First, let me say that you're a hateful, ungodly idiot. You and you 100 readers on your free Blogger account may not know Jesus, but He knows you. He says that if anyone causes a child to stumble, they're going to suffer in hell.

Your post was awful, hateful, and sinful, and I hope that you suffer for it as the child and his family have.

I know you'll delete this post since people like you never let anyone else have a say when you post sinful comments like you did and make accusations to CPS like you did, but at least I know that you'll read it since you're vain enough to read all four of the comments you receive every day.

Your kids, if they're lucky, will grow up, see through you, and distance themselves from their upbringing.

But, from their pictures, I suspect they won't be smart enough to do so.

The apple doesn't fall far from the tree, you see.

Jesus hates your actions.
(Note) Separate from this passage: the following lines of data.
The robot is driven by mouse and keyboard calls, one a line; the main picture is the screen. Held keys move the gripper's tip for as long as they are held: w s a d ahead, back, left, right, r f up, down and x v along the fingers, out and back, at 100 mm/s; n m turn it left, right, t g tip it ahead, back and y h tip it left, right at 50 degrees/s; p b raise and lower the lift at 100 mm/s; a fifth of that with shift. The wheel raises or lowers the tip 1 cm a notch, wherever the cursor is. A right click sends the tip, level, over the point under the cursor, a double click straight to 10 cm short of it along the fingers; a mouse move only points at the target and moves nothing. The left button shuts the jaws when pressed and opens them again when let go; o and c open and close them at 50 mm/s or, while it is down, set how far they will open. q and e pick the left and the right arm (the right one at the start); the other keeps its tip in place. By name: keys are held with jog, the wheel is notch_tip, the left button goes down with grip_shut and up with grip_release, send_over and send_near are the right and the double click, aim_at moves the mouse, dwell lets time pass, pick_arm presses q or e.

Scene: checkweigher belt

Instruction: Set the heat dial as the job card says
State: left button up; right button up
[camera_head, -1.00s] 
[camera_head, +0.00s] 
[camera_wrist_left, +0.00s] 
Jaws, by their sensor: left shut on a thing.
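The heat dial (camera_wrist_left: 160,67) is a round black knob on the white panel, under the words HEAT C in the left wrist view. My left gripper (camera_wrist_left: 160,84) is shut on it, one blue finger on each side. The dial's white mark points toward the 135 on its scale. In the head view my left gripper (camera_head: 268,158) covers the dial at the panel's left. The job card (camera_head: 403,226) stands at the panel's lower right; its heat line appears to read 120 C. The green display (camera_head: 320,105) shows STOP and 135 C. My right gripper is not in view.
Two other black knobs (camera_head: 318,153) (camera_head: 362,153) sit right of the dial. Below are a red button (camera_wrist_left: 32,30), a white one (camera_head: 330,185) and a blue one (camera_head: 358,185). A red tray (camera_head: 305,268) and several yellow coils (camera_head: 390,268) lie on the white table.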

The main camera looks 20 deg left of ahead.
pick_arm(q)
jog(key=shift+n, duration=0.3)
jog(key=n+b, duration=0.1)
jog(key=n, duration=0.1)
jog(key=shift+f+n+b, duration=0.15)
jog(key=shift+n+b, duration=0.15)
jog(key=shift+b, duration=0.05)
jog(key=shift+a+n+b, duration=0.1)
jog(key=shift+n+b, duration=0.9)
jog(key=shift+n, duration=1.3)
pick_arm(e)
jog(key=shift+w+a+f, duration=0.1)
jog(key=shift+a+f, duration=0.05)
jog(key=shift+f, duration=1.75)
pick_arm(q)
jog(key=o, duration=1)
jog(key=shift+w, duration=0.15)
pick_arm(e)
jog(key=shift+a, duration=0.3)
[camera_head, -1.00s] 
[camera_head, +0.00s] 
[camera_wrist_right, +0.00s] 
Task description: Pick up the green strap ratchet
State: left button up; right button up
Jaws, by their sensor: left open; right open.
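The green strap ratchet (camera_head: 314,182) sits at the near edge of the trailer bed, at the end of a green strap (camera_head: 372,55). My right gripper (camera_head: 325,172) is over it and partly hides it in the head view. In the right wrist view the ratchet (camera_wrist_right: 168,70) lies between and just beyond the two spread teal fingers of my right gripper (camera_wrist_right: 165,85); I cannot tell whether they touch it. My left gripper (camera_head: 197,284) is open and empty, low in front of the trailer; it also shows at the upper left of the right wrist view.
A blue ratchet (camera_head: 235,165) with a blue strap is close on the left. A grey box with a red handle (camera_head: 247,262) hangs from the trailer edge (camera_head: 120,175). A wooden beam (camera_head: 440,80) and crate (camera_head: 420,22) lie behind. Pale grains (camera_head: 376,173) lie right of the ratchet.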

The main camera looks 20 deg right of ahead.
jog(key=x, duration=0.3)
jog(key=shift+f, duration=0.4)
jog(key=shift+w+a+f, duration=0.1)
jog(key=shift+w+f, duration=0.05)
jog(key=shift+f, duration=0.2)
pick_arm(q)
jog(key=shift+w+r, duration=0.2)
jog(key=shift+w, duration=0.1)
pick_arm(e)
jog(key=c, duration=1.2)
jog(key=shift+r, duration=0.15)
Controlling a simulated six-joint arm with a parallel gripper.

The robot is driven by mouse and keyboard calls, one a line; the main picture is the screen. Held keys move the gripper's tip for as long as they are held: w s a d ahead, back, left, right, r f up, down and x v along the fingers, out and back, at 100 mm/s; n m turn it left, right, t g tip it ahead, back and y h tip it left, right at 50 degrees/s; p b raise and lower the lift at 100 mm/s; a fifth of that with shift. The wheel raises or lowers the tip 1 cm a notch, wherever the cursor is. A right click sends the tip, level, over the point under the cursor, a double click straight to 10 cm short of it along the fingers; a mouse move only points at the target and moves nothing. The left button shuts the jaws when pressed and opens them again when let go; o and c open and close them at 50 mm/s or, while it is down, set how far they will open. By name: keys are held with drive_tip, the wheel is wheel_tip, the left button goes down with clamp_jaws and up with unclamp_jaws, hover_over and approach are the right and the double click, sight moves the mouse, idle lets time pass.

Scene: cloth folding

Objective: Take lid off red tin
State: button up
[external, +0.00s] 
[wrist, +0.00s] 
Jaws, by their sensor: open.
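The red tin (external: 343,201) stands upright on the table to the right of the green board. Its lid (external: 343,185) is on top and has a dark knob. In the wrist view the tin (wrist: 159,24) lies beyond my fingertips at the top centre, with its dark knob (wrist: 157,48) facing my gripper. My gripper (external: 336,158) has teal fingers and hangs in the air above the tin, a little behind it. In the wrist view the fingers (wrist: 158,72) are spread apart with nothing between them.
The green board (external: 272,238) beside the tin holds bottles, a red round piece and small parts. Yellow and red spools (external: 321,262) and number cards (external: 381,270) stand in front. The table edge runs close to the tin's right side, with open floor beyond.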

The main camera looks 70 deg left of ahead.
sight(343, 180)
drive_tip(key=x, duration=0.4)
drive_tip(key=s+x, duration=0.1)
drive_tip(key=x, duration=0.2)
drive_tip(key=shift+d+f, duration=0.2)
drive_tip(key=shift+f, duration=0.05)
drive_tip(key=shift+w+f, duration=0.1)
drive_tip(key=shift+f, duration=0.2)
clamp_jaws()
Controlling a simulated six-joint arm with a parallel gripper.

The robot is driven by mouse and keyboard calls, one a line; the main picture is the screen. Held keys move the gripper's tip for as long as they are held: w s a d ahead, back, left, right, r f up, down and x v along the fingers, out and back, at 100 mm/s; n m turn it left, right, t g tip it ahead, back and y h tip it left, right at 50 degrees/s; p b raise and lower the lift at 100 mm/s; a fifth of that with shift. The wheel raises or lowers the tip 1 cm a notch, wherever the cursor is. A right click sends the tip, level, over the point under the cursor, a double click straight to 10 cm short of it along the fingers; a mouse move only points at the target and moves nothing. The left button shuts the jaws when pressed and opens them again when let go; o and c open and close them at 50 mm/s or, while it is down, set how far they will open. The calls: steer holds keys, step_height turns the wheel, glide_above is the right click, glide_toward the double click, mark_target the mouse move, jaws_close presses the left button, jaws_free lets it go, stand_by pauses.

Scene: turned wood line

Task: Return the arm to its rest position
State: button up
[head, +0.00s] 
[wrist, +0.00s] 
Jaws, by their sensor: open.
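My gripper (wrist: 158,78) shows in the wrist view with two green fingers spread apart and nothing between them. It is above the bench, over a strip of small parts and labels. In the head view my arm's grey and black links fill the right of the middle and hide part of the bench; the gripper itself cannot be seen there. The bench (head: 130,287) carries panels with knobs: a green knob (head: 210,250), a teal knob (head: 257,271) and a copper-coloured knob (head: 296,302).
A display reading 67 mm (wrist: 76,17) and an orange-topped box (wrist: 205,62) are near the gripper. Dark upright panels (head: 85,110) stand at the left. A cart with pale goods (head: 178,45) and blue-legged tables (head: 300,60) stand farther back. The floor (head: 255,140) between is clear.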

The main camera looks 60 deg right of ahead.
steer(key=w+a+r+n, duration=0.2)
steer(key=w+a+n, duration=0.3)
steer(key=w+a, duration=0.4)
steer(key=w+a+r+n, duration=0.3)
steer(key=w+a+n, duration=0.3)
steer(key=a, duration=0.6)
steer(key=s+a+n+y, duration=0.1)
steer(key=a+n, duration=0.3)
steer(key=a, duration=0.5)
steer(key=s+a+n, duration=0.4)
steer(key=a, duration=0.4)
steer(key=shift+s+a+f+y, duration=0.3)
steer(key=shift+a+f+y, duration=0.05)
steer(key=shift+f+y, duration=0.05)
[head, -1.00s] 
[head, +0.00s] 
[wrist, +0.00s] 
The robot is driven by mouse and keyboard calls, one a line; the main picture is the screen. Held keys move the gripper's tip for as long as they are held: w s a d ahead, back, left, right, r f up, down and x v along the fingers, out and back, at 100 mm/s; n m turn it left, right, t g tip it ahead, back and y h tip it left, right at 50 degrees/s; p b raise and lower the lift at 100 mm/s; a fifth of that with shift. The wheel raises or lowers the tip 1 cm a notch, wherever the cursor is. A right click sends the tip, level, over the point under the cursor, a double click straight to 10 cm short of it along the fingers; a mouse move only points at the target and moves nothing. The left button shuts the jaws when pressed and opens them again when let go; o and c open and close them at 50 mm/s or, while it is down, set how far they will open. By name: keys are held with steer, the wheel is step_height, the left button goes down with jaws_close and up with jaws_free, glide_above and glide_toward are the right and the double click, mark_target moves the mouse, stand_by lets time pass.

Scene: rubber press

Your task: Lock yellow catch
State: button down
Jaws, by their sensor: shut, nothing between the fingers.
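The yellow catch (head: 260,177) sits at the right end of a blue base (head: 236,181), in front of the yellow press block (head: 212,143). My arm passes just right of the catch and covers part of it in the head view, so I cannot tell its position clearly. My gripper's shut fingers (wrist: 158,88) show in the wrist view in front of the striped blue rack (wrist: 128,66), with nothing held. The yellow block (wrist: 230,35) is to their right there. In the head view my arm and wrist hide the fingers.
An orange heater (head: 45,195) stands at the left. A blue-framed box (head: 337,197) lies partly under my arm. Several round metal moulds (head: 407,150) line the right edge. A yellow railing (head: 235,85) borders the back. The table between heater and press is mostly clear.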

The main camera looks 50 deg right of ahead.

And if you persist in your ungodly behavior, I fear He has a surprise for you.

You owe that family an apology. And even if they forgive you, I still hope that someday you suffer for what you've done.


Lee Warren





Monday, March 24, 2014

"What's a Mother To Do" part 2

If you are here looking for the post "What's a Mother to DO?" I have removed it. After four years of blogging I can say that I have never taken down a post. I have been asked to remove a few post in the past and have always stuck to my guns and left them up. So why did I this time...I stand by what I wrote in the post I removed but was asked by someone that I respect tremulously to take it down. I removed the post for her and her only.
It's a struggle for me and I am extremely disappointed in myself for removing it but again I respect the woman that asked and understand her reasons, although I do not agree. My motherly instinct is CRUSHED and I feel like I have let down my children and definitely have let myself down. But once again I ask, What's a Mother to DO?